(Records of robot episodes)
####

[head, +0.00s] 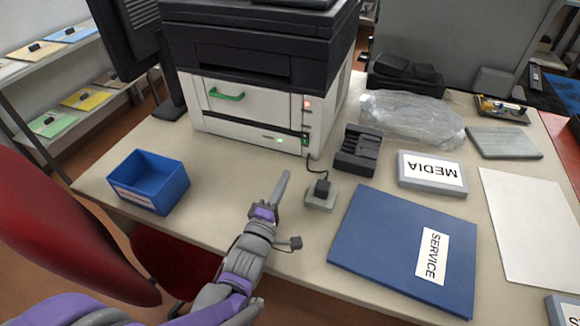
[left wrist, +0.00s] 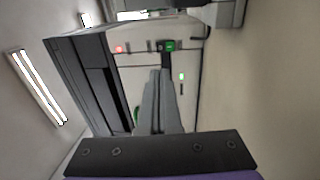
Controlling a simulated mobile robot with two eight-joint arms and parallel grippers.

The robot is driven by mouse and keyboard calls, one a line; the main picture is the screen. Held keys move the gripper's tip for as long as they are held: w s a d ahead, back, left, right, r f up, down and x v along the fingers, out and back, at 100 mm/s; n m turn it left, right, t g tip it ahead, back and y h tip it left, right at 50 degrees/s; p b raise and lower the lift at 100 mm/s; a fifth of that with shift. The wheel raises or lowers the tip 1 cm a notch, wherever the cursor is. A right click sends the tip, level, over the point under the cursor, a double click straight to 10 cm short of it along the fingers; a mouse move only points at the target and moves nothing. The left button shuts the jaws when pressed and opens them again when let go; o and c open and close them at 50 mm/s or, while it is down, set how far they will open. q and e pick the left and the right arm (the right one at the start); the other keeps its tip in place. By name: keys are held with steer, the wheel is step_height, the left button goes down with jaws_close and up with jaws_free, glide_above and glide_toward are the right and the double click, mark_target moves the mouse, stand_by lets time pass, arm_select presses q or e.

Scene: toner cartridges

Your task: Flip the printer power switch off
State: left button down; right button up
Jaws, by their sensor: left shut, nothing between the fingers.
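The black and white printer (head: 235,112) stands at the back of the table. A small green switch (head: 305,139) is at the lower right of its front, below a glowing red light (head: 307,104). In the left wrist view, the green switch (left wrist: 169,46) lies just beyond my fingertips, with the red light (left wrist: 119,48) to its left. My left gripper (head: 285,174) is shut and empty, pointing at the printer front. In the head view its tips are apart from the printer, in front of and below the switch. My right gripper is not in view.
A blue bin (head: 147,182) stands left of my left gripper. A grey block with a black plug (head: 321,194) sits close to its right, its cable running towards the printer. A black charger-like unit (head: 357,150) and a blue SERVICE folder (head: 385,245) lie further right.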

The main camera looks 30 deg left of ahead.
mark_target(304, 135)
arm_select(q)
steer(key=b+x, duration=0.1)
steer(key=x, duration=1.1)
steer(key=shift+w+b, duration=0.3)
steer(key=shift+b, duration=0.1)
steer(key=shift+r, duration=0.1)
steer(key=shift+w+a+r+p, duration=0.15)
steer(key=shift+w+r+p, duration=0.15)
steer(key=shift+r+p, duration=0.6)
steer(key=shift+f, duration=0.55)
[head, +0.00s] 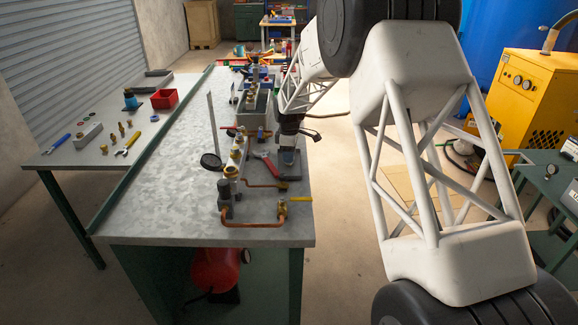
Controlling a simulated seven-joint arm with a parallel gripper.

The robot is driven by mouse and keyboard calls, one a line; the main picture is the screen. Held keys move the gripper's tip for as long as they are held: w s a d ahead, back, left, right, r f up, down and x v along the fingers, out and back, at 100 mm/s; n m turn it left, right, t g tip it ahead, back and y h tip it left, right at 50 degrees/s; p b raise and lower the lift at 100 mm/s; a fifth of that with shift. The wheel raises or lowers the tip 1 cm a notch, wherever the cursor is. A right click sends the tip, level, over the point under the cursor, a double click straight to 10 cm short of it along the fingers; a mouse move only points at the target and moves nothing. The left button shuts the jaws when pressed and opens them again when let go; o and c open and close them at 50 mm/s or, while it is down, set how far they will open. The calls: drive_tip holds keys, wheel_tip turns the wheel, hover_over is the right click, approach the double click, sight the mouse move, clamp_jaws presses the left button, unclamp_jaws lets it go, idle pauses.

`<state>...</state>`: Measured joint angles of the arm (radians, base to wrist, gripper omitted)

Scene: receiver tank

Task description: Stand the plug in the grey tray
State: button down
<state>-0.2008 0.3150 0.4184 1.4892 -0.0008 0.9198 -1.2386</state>
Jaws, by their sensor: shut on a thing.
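My gripper (289,146) is at the right edge of the main bench, pointing down. It is shut on a small thing, likely the plug, which is mostly hidden by the fingers and too small to make out. Directly below is a dark grey plate (287,171) on the bench; I cannot tell whether the held thing touches it. A grey open box (252,118), likely the grey tray, stands farther back on the bench, left of my gripper, with brass parts by it.
Brass valves and copper pipe (252,224) stand at the bench's front right. Red-handled pliers (266,163) lie left of my gripper, and a thin upright plate (212,124) stands farther left. A red bin (164,99) is on the side table.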

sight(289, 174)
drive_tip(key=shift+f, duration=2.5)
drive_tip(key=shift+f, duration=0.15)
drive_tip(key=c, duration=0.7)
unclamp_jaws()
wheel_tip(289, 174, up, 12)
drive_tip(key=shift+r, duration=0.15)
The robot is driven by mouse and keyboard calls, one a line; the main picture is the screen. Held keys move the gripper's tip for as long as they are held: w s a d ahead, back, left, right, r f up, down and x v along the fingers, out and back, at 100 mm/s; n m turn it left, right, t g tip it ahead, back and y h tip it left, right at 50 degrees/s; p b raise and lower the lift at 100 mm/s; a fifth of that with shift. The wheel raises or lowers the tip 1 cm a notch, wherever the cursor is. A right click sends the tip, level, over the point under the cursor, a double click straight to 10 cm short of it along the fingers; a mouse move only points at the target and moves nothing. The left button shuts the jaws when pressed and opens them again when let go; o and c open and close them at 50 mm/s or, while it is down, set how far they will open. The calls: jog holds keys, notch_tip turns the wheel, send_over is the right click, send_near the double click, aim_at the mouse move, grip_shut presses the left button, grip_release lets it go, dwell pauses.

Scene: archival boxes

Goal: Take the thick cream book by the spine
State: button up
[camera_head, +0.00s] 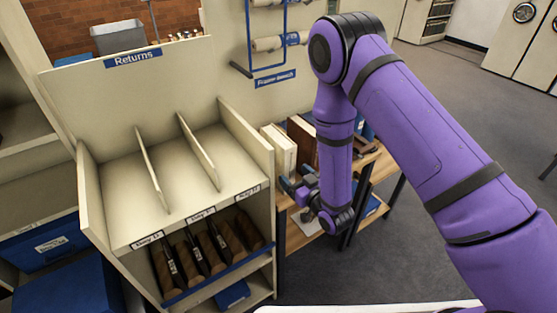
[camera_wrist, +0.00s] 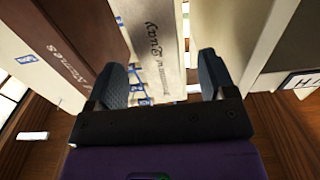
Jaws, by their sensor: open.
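The cream book (camera_wrist: 157,45) shows its spine with dark lettering in the wrist view, upper middle. In the head view a thick cream book (camera_head: 279,150) stands upright on the wooden shelf beside the Returns unit. My gripper (camera_wrist: 163,80) is open, with one blue-grey finger toward each side of the cream spine. Nothing is clamped between the fingers. I cannot tell how deep the fingertips reach along the book. In the head view my gripper (camera_head: 297,188) is in front of the books, partly hidden by my arm.
A brown book (camera_wrist: 75,35) stands left of the cream spine. A pale upright panel (camera_wrist: 262,40) is close to the right finger. The Returns unit (camera_head: 105,85) stands to the left, with several dark volumes in its lower bays. Open carpet (camera_head: 400,250) lies to the right.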

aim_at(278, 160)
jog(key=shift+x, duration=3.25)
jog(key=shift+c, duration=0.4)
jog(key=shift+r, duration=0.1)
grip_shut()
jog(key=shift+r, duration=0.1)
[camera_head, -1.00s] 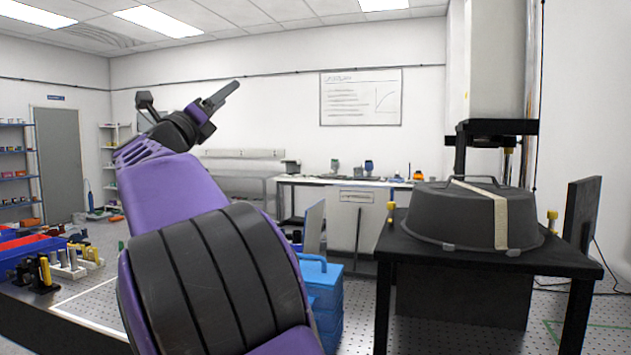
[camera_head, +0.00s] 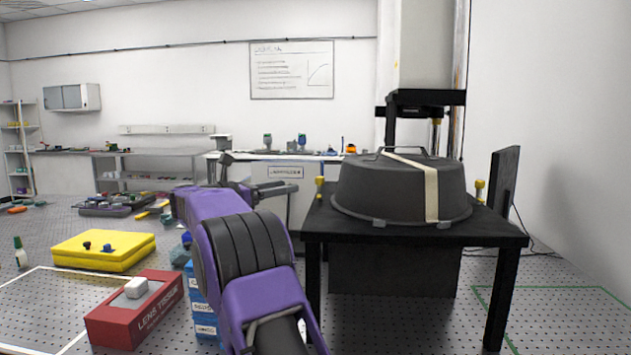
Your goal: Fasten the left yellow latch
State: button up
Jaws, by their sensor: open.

####

> [What you will do]:
The lines from the start of the data through the line that contains "Controlling a simulated mobile" are to be returned exactly, please, with both ends included and every picture left out.

> [Result]:
[head, +0.00s] 
[left wrist, +0.00s] 
Controlling a simulated mobile robot with two eight-joint arms and parallel grippers.

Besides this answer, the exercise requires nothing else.